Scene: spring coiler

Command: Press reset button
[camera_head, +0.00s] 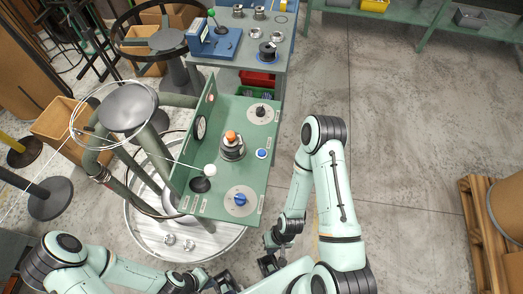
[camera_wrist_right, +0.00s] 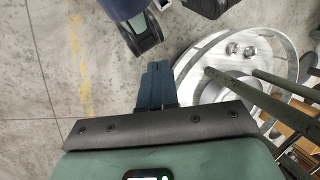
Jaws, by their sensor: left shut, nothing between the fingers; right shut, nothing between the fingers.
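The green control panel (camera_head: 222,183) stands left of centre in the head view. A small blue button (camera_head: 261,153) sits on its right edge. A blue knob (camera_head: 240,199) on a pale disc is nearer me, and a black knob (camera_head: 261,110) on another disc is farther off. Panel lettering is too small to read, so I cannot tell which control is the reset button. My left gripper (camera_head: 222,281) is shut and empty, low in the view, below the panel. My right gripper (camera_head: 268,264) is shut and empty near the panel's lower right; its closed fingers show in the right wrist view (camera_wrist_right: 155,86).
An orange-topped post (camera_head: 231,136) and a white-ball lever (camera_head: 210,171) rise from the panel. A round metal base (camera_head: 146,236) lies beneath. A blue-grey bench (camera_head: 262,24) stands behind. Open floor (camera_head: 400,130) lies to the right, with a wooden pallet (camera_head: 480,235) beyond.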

------------------------------------

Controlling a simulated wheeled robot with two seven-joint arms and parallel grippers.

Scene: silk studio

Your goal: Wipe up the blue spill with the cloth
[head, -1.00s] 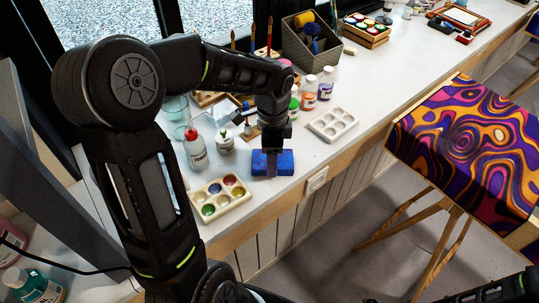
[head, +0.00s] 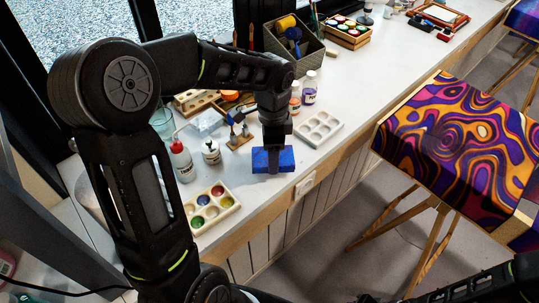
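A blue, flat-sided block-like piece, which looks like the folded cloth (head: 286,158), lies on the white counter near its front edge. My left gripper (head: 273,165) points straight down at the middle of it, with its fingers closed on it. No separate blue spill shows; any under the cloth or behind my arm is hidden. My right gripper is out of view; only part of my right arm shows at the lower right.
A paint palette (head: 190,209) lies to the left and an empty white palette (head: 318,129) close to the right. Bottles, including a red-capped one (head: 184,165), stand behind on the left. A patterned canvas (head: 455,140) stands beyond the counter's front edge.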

------------------------------------

#### DESCRIPTION OF THE TASK
From the data above, copy each line that has the string "Scene".

#### EXERCISE ANSWER
Scene: spring coiler
Scene: silk studio

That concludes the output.